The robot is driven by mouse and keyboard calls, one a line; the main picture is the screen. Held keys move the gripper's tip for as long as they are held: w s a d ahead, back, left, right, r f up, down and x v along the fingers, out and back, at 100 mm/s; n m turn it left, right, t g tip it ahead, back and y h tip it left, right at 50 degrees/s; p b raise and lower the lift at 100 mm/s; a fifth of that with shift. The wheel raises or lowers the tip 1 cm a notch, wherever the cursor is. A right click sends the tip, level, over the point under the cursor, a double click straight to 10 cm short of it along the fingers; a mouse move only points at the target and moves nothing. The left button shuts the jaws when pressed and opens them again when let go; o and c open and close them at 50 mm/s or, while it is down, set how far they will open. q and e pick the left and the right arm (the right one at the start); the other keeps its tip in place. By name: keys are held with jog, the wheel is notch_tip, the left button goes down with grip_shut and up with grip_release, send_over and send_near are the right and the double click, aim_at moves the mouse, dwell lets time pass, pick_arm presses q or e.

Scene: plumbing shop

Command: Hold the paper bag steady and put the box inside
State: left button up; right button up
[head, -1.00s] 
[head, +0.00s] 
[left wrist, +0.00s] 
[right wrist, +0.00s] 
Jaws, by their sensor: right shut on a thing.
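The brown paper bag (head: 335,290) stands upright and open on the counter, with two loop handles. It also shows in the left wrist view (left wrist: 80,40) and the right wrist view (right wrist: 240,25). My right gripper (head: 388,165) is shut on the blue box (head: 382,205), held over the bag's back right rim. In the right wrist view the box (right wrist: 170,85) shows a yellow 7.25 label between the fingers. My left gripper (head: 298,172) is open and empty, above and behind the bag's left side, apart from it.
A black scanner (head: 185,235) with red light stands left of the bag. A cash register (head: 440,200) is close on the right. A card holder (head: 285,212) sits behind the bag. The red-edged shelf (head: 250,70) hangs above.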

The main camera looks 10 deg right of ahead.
- - - -
▸ **Task requirements**
Look over the material above and show each line where "ahead" appears.

▸ **Reply**
The robot is driven by mouse and keyboard calls, one a line; the main picture is the screen. Held keys move the gripper's tip for as long as they are held: w s a d ahead, back, left, right, r f up, down and x v along the fingers, out and back, at 100 mm/s; n m turn it left, right, t g tip it ahead, back and y h tip it left, right at 50 degrees/s; p b raise and lower the lift at 100 mm/s; a fifth of that with shift. The wheel raises or lowers the tip 1 cm a notch, wherever the cursor is. A right click sends the tip, level, over the point under the cursor, a double click straight to 10 cm short of it along the fingers; a mouse move only points at the target and moves nothing. The left button shuts the jaws when pressed and opens them again when let go; o and c open and close them at 50 mm/s or, while it is down, set how far they will open. q and e pick the left and the right arm (the right one at the start); the other keeps its tip in place. By name: keys are held with jog, the wheel is notch_tip, the left button goes down with grip_shut and up with grip_release, send_over and send_near are the right and the double click, aim_at moves the mouse, dwell lets time pass, pick_arm presses q or e.
The main camera looks 10 deg right of ahead.

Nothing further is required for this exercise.